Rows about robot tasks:
▬▬▬▬▬▬▬▬▬▬

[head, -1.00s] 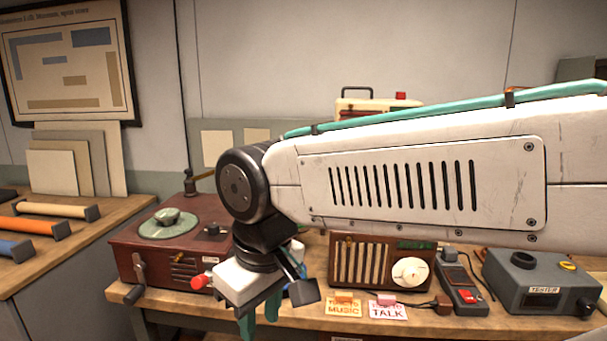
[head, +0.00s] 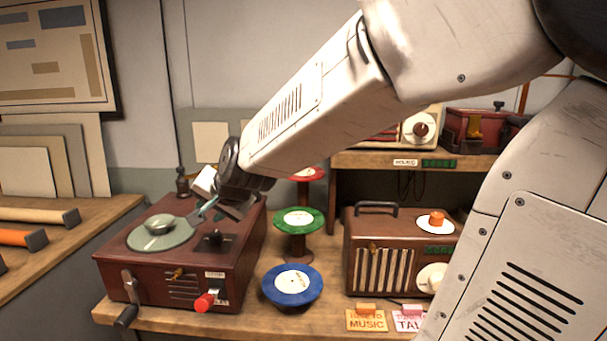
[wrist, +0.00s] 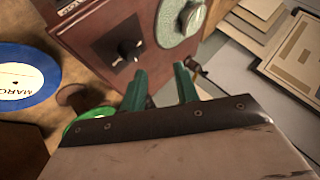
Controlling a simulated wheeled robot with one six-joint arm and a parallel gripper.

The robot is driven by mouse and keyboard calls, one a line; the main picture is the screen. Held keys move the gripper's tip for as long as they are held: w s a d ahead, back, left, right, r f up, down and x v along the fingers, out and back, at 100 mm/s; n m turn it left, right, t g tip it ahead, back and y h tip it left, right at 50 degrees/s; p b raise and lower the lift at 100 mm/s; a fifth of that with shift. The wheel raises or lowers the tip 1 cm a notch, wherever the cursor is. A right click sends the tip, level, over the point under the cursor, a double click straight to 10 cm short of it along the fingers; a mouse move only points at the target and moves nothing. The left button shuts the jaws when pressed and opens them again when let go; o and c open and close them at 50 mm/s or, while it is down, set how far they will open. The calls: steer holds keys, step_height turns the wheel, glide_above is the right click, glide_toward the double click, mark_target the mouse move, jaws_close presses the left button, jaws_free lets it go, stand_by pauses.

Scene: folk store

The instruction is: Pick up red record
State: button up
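The red record (head: 312,174) lies on a stand at the back of the bench in the head view, partly hidden behind my arm. I cannot make it out in the wrist view. My gripper (head: 207,208) is to its left, above the right part of the record player. In the wrist view my gripper (wrist: 160,84) has its two green fingers apart, with nothing between them.
The maroon record player (head: 150,268) stands at left. A green record (head: 318,222) on a stand and a blue record (head: 309,290) are in front of the red one. A brown radio (head: 360,225) stands right; a shelf (head: 365,161) is behind it.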

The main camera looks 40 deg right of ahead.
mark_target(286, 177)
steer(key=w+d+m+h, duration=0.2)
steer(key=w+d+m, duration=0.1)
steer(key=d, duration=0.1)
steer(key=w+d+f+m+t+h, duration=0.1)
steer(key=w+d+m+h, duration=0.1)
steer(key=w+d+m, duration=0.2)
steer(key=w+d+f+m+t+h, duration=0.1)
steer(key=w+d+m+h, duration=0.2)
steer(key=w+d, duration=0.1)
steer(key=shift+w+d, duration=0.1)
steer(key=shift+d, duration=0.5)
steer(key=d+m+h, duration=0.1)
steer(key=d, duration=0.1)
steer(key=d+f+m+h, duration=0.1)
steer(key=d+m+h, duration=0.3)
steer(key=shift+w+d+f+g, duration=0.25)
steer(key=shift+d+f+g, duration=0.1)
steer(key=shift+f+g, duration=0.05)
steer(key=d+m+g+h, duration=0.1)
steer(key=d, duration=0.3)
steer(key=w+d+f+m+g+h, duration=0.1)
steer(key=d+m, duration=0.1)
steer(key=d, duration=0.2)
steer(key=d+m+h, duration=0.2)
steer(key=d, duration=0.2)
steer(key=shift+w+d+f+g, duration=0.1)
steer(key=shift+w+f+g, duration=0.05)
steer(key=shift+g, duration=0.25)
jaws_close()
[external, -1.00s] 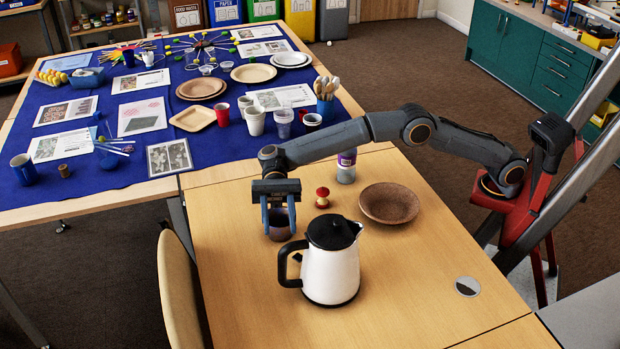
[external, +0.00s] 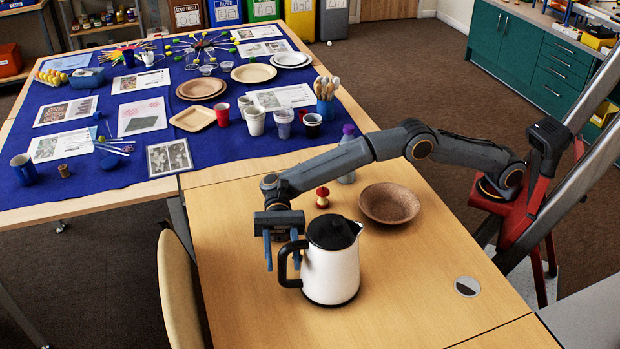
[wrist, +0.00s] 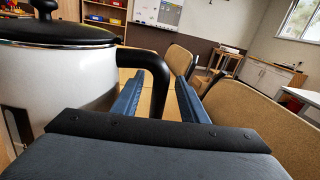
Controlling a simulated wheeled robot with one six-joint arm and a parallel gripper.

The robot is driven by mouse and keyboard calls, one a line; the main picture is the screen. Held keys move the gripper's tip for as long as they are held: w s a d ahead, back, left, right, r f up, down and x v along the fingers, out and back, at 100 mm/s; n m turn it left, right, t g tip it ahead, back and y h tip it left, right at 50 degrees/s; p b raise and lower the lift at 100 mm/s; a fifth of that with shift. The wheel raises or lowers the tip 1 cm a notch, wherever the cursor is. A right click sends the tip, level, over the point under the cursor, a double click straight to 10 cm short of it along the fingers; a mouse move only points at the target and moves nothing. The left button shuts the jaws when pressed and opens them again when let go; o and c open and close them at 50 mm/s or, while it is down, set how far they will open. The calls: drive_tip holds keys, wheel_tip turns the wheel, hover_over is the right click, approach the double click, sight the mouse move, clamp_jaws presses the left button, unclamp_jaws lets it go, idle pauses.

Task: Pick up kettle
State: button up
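The kettle (external: 332,272) is white with a black lid, black handle and dark base. It stands upright on the wooden table, its handle (external: 284,262) to the left and its spout to the right. My gripper (external: 281,258) is at the handle side, fingers pointing down in the external view. The fingers are apart. In the wrist view, the kettle (wrist: 45,85) fills the left side, and its handle shows in the gap between the two fingers (wrist: 160,100). I cannot tell whether either finger touches the handle.
A brown bowl (external: 389,204), a red apple-core-like object (external: 322,197) and a purple-capped bottle (external: 347,131), partly behind my arm, stand farther back. A chair (external: 180,295) is at the table's left edge.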

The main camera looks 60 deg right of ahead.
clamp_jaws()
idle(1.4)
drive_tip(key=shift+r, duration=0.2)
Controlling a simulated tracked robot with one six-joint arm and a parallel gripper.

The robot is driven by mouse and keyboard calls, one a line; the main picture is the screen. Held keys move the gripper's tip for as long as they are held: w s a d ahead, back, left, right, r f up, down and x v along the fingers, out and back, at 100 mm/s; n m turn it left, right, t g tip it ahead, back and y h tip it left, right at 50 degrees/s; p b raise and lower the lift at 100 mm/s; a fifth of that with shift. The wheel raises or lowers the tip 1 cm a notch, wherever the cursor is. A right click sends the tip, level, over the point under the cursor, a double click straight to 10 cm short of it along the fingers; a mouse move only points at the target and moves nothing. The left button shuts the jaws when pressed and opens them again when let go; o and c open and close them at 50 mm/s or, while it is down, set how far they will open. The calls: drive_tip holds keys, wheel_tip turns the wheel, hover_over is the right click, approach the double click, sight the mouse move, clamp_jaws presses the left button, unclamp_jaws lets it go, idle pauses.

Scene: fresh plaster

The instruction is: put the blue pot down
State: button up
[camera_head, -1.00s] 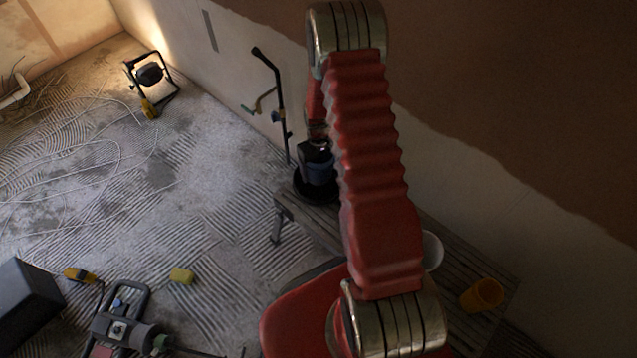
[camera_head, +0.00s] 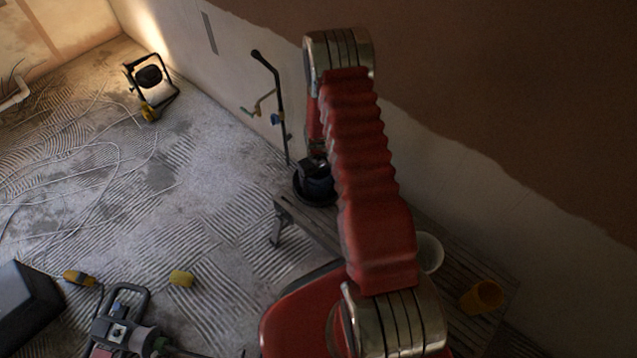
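The blue pot (camera_head: 320,190) is small and dark in the head view, left of my red arm, and partly hidden by it. My gripper (camera_head: 313,168) is a dark shape at the pot's top and appears shut on it; the fingers are too dark to make out clearly. The pot is low at a round black dish (camera_head: 299,190), whose rim shows around its left and lower sides. I cannot tell whether the pot touches the dish.
A slatted bench (camera_head: 308,224) runs along the wall, with a white bucket (camera_head: 431,252) and an orange pot (camera_head: 482,296) on it. A black pole stands beside the dish. A work lamp (camera_head: 150,80), a yellow sponge (camera_head: 181,278) and a mixer (camera_head: 127,330) are on the floor.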

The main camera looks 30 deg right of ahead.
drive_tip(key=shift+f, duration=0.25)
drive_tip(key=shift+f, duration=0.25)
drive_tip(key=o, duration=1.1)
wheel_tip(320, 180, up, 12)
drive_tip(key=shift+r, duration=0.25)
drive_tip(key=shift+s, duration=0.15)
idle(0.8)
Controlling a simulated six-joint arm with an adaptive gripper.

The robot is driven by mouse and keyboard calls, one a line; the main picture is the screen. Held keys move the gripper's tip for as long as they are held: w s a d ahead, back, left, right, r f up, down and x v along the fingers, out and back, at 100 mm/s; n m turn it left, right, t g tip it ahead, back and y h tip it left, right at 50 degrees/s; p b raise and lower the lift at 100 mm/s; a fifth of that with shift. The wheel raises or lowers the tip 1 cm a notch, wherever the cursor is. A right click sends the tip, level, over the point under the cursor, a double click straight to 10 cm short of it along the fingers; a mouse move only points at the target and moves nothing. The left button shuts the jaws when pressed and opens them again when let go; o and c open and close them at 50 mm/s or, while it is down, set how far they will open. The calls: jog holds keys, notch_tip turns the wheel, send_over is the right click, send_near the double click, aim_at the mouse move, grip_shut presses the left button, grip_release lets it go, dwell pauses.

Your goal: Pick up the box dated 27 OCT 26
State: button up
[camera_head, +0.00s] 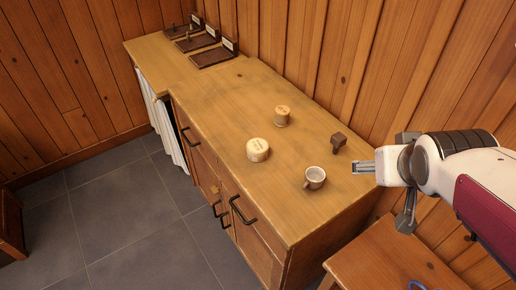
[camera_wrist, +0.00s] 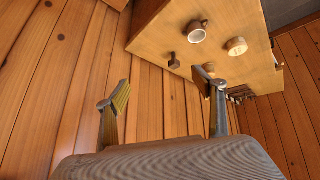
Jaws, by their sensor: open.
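Two small round boxes stand on the wooden counter (camera_head: 225,90). One is a wide cream box (camera_head: 258,150), the other a smaller tan one (camera_head: 282,116) farther back. Both carry markings on top, too small to read, so I cannot tell which is dated 27 OCT 26. The cream box also shows in the wrist view (camera_wrist: 236,46). My gripper (camera_head: 362,167) is open and empty, off to the right of both boxes, near the counter's right edge. In the wrist view its fingers (camera_wrist: 160,90) stand wide apart, one partly covering the counter.
Dark trays with labels (camera_head: 212,56) lie at the counter's far end. A wooden stool or low table (camera_head: 385,262) stands below right.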

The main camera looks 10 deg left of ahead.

▬▬▬▬▬▬▬▬▬▬

Task statement –
Transcribe exactly, and only, the lines beginning at the line containing "The main camera looks 30 deg right of ahead." and ending at the line containing "Controlling a simulated six-joint", both inclusive.

Response to the exercise –
The main camera looks 30 deg right of ahead.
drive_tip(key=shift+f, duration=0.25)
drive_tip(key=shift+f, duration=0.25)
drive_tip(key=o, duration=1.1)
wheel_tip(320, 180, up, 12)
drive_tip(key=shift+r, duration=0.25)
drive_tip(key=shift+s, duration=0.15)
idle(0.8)
Controlling a simulated six-joint arm with an adaptive gripper.

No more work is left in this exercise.